FIG. 2 is a diagram illustrating the sub-pixel of FIG. 1.

Referring to FIG. 2, the sub-pixel SPXij may include a sub-pixel circuit SPCij and a light emitting element LDij.

The sub-pixel circuit SPCij may include a plurality of transistors. In an embodiment, the sub-pixel circuit SPCij may include a driving transistor. According to a gate voltage of the driving transistor, a current applied to the light emitting element LDij may be controlled.

The sub-pixel circuit SPCij may include one or more capacitors. Since the sub-pixel circuit SPCij may be implemented in various ways, a detailed description of an implementation example of the sub-pixel circuit SPCij may be omitted in this specification.

The sub-pixel circuit SPCij may be connected to the scan line SLi, an initialization line INTi, and the data line DLj. In addition, the sub-pixel circuit SPCij may be connected to a first power line ELVDD, an initialization voltage line Vint, and a second power line ELVSS. In an embodiment, the gate voltage of the driving transistor may be initialized to a voltage of the initialization voltage line Vint by control of the initialization line INTi. As another example, a voltage of the anode electrode of the light emitting element LDij may be initialized by control of the initialization line INTi.

An anode of the light emitting element LDij may be connected to the sub-pixel circuit SPCij and a cathode may be connected to the second power line ELVSS. The light emitting element LDij may be a light emitting diode. The light emitting element LDij may be configured as an organic light emitting element (organic light emitting diode), an inorganic light emitting element (inorganic light emitting diode), a quantum dot/well light emitting element (quantum dot/well light emitting diode), or the like.
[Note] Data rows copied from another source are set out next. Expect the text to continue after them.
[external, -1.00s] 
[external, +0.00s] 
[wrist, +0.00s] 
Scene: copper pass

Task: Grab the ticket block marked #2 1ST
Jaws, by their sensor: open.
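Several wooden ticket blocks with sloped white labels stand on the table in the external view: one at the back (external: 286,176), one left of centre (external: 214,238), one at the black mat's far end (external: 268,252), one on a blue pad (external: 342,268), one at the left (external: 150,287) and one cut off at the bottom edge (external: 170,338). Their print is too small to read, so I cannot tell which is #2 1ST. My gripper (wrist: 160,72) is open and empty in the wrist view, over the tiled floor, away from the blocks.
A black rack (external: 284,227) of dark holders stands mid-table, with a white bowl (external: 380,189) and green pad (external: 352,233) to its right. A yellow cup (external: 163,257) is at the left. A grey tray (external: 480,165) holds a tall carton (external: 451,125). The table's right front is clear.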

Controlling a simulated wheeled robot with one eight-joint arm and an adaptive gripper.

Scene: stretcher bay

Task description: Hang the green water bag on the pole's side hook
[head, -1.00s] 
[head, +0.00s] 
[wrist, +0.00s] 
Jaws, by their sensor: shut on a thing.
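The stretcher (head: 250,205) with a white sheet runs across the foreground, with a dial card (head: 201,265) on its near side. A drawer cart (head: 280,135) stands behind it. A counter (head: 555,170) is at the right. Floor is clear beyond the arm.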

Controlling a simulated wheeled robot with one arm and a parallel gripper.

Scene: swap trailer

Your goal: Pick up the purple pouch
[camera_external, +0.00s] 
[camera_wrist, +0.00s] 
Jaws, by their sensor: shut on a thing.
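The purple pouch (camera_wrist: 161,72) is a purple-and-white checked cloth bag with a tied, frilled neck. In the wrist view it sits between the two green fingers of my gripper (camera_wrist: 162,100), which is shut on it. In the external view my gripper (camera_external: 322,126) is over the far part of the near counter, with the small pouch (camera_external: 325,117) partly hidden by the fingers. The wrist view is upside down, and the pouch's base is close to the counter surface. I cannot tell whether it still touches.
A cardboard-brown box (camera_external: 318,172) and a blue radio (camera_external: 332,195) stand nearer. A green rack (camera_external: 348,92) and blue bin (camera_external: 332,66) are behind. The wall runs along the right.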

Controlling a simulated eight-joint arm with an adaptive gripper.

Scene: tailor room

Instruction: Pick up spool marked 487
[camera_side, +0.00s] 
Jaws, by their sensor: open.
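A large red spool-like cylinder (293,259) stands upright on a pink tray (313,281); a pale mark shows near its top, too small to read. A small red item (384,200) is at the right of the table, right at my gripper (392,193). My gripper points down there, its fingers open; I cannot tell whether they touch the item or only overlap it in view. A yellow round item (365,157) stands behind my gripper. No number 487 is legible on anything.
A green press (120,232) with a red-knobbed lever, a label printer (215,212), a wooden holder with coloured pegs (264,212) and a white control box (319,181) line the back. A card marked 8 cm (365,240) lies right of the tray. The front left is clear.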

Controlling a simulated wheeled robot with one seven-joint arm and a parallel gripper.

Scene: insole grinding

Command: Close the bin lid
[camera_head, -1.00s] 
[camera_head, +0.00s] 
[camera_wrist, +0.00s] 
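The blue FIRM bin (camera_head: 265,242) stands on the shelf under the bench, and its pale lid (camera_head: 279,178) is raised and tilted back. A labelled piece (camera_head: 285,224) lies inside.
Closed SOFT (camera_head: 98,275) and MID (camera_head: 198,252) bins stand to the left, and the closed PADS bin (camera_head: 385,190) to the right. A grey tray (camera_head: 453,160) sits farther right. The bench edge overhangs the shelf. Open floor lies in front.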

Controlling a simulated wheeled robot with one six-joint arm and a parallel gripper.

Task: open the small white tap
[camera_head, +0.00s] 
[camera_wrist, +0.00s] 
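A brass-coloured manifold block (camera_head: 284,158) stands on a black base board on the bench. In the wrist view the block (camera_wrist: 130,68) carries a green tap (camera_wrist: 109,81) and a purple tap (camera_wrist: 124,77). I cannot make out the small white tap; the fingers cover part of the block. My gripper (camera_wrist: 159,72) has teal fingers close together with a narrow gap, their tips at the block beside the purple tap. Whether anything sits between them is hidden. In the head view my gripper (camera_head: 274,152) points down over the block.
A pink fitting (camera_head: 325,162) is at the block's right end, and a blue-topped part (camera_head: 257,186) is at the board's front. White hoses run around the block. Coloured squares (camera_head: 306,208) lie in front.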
The light emitting element LDij may emit light in the first color, the second color, or the third color, however the present disclosure is not limited thereto. For example, the light emitting element LDij may emit light selected from one or more colors, e.g., light selected from two colors or light selected from four colors. In addition, although one light emitting element LDij is described as being provided in each pixel in the example, the present disclosure is not limited thereto and a plurality of light emitting elements may be provided in each pixel. For example, the plurality of light emitting elements may be connected in series, parallel, series-parallel, or the like.

The first power line ELVDD may be supplied with a first power voltage, the second power line ELVSS may be supplied with a second power voltage, and the initialization voltage line Vint may be supplied with an initialization voltage. For example, the first power voltage may be greater than the second power voltage. For example, the initialization voltage may be greater than or equal to the second power voltage. For example, the initialization voltage may correspond to a data voltage having a smallest voltage among the data voltage(s) that may be provided. In another example, a magnitude of the initialization voltage may be less than a magnitude of the data voltages that may be provided.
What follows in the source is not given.